Our successes in creating the world of three species was probably the climax of my productive time. After doing that, I moved to begin coding the same type of framework into MPI for the Beowulf class machine. The first problem was packaging the objects into sendable packets. Once again, Dr. Gottschalk helped by pointing out different methods to address the problem and in the end, the communications worked fine. We discussed whether an interest map, or quad-tree was more effective. For the interest of time and complexity, we choose to do a faux quad-tree which would allow for simplier load handling but hardcode a requirement of 5 processors. As all the communications were finished and all the code running reliably on 5 processors, I then moved on to the Java client.

As all the work was being done on the communications by both Tyler Hunt and Will Cathcart, I moved onto the end-user client. Since it was not expected to run under any specific OS, we decided to use Java to write our client program. This meant I had to learn enough Java to create some type of window into what the server was doing. The next two weeks was spent learning about and then creating a Java client. I used a small canvas to represent the world and painted polygons of different shades to represent the density of creatures within a certain area.

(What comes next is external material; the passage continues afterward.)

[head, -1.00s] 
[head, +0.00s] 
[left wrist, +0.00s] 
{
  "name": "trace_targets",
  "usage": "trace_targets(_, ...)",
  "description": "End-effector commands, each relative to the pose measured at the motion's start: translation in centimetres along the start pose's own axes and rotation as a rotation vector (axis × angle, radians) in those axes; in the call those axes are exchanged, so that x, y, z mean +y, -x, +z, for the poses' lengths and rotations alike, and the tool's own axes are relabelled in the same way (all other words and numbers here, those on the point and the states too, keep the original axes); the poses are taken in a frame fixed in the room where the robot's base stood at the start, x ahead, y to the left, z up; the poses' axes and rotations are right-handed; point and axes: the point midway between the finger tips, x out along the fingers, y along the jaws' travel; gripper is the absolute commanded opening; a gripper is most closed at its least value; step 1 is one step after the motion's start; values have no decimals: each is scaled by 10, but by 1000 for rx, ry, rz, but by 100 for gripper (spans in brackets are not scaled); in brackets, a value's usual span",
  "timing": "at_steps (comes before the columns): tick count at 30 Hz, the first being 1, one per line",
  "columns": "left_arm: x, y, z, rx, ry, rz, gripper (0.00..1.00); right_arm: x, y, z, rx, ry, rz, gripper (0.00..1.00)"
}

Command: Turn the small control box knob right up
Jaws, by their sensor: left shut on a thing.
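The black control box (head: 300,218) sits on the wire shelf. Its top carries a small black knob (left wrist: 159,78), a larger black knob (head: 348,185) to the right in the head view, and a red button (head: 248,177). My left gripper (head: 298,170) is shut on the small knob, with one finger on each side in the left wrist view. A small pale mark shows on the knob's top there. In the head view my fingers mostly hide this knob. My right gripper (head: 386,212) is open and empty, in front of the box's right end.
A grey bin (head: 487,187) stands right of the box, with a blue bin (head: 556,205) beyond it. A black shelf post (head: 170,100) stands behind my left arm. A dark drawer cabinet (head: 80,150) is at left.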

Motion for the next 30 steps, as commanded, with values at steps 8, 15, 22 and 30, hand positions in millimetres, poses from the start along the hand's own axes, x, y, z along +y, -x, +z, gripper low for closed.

Finally, as things began to wind down, I read quite a bit about artificial intelligence and more specifically neural networks for my own personal knowledge. This summer has probably been the most productive I've spent and am glad to have had the experience. Overall, I've learned as much as I have in the past two years of programming classes, as I did this summer. I am happy to have spent this time and am very thankful to Dr. Gottschalk for allowing me to help with this project.